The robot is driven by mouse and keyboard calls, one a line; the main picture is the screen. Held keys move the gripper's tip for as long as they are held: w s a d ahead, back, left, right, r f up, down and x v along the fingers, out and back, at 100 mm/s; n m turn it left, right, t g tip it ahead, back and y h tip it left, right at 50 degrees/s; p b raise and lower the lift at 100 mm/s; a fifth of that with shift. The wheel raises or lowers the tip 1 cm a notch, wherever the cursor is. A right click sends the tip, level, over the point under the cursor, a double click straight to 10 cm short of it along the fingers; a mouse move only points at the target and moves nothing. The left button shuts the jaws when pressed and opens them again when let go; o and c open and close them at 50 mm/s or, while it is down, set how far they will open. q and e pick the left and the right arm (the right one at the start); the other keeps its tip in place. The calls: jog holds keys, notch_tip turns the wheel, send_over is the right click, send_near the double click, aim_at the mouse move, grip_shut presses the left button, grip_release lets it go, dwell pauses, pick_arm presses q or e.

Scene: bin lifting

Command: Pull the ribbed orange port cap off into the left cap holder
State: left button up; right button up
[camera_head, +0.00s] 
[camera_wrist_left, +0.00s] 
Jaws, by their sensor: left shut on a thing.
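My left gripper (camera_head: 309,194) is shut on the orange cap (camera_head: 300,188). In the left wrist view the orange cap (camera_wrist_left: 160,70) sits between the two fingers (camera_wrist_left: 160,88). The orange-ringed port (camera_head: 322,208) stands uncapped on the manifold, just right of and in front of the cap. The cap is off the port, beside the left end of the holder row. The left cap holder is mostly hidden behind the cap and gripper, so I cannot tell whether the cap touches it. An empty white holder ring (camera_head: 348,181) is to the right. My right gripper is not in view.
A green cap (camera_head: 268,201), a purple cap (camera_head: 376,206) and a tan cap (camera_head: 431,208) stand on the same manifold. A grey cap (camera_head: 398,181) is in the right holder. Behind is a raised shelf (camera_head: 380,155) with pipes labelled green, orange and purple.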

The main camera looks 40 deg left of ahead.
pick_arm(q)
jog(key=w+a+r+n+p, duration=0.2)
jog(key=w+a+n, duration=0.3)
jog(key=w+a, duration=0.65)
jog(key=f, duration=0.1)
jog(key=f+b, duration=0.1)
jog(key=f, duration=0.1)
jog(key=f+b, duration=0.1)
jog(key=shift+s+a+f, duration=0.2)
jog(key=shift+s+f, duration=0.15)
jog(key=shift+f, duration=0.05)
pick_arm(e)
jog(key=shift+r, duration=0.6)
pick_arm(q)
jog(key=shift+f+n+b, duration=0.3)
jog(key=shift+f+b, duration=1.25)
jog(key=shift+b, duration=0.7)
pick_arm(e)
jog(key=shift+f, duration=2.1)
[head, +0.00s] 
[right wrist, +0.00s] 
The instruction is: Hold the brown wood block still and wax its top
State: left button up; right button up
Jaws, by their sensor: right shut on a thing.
_ _ _
§ STATED PROBLEM:
Retype only the lines running from the line with "[head, +0.00s]" to the end of the listing, including both of those lines.

§ REPLY TO THE TASK:
[head, +0.00s] 
[right wrist, +0.00s] 
The instruction is: Hold the brown wood block still and wax its top
State: left button up; right button up
Jaws, by their sensor: right shut on a thing.

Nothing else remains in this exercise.